Gordon D. Fee, ordained Assemblies of God minister and renowned theologian, author, New Testament scholar and professor, died in New York City on Oct. 25, 2022, at age 88.
Born May 23, 1934, in Ashland, Oregon, he was professor emeritus at Regent College in Vancouver, British Columbia, Canada, where he taught for 16 years. His teaching career also included stints at colleges and seminaries including Wheaton College in Illinois (five years) and Gordon-Conwell Theological Seminary in Massachusetts (12 years).
Regent College released a statement announcing Fee’s death, calling him a “treasured colleague, teacher, friend, and pastor to many” as well as “one of the finest textual critics of the twentieth century and an expert on pneumatology, the study of the Holy Spirit.”

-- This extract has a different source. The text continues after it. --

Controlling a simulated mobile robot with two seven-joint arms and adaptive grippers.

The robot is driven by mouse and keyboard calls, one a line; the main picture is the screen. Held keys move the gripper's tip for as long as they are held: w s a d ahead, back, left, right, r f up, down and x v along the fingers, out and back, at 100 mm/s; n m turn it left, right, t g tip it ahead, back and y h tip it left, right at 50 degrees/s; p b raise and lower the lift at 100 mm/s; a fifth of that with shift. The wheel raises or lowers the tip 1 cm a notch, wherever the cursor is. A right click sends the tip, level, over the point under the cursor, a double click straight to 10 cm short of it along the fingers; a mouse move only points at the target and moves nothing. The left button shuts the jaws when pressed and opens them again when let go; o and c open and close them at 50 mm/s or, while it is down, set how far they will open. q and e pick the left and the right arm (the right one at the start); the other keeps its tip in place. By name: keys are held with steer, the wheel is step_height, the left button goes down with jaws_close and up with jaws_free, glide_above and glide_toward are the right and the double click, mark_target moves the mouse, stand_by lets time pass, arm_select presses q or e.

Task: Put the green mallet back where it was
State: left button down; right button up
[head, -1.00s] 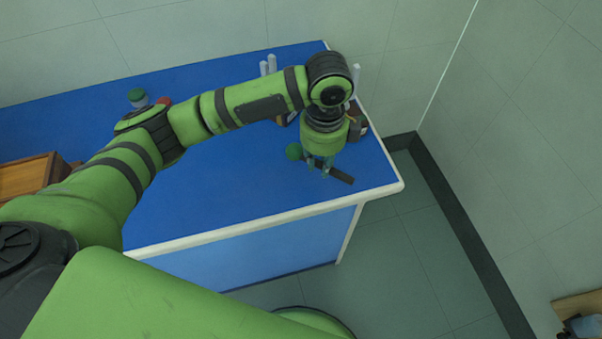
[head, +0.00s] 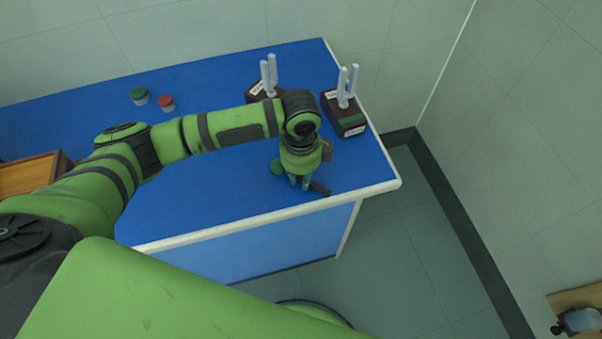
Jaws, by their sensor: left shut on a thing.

The son of an Assemblies of God pastor, Fee received his bachelor’s and master’s degrees from Seattle Pacific University and his Ph.D. from the University of Southern California. He published several books and articles on New Testament textual criticism along with numerous other books, including one of his most famous works, “How to Read the Bible for All Its Worth,” co-written with Douglas Stuart. He also wrote a significant book on the Holy Spirit, “God’s Empowering Presence: The Holy Spirit in the Letters of Paul.”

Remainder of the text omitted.